* [What is being asked]: Copy the listing verbatim, excluding any images found in it.

━━━━━━━━━━━━━━━━━━━━

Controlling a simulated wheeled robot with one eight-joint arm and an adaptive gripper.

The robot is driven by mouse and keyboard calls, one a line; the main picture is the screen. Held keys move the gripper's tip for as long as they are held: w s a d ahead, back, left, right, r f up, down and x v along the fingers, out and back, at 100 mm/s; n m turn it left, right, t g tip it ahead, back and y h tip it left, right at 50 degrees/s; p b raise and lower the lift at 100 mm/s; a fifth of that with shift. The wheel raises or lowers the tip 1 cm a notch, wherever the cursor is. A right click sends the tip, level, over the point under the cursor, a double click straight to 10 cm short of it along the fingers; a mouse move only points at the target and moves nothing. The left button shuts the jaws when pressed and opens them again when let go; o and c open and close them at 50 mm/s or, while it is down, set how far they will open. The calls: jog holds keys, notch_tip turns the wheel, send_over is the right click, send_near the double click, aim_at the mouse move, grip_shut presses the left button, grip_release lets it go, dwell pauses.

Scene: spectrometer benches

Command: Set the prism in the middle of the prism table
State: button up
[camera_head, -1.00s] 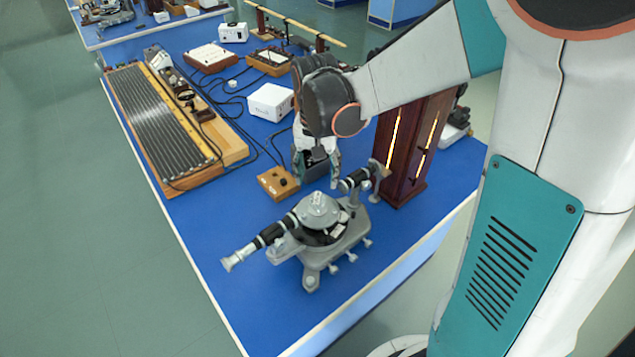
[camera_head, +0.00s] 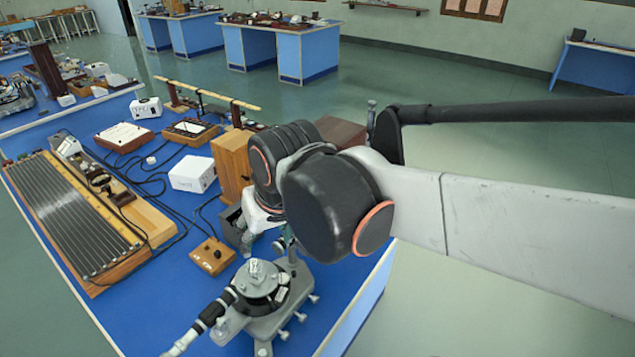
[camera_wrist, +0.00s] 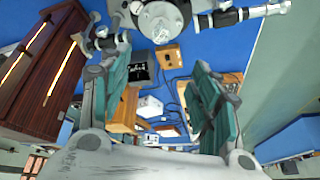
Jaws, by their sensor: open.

━━━━━━━━━━━━━━━━━━━━

* [Result of this task]:
Controlling a simulated wheeled robot with one eight-joint arm and an adaptive gripper.

The robot is driven by mouse and keyboard calls, one a line; the main picture is the screen. Held keys move the gripper's tip for as long as they are held: w s a d ahead, back, left, right, r f up, down and x v along the fingers, out and back, at 100 mm/s; n m turn it left, right, t g tip it ahead, back and y h tip it left, right at 50 degrees/s; p b raise and lower the lift at 100 mm/s; a fifth of that with shift. The wheel raises or lowers the tip 1 cm a notch, wherever the cursor is. A right click sends the tip, level, over the point under the cursor, a double click straight to 10 cm short of it along the fingers; a mouse move only points at the target and moves nothing. The left button shuts the jaws when pressed and opens them again when let go; o and c open and close them at 50 mm/s or, while it is down, set how far they will open. The calls: jog holds keys, notch_tip turns the wheel, send_over is the right click, send_near the double click, aim_at the mouse move, grip_shut presses the left button, grip_release lets it go, dwell pauses.

Scene: spectrometer benches

Command: Set the prism in the middle of the prism table
State: button up
[camera_head, -1.00s] 
[camera_head, +0.00s] 
[camera_wrist, +0.00s] 
Jaws, by their sensor: open.

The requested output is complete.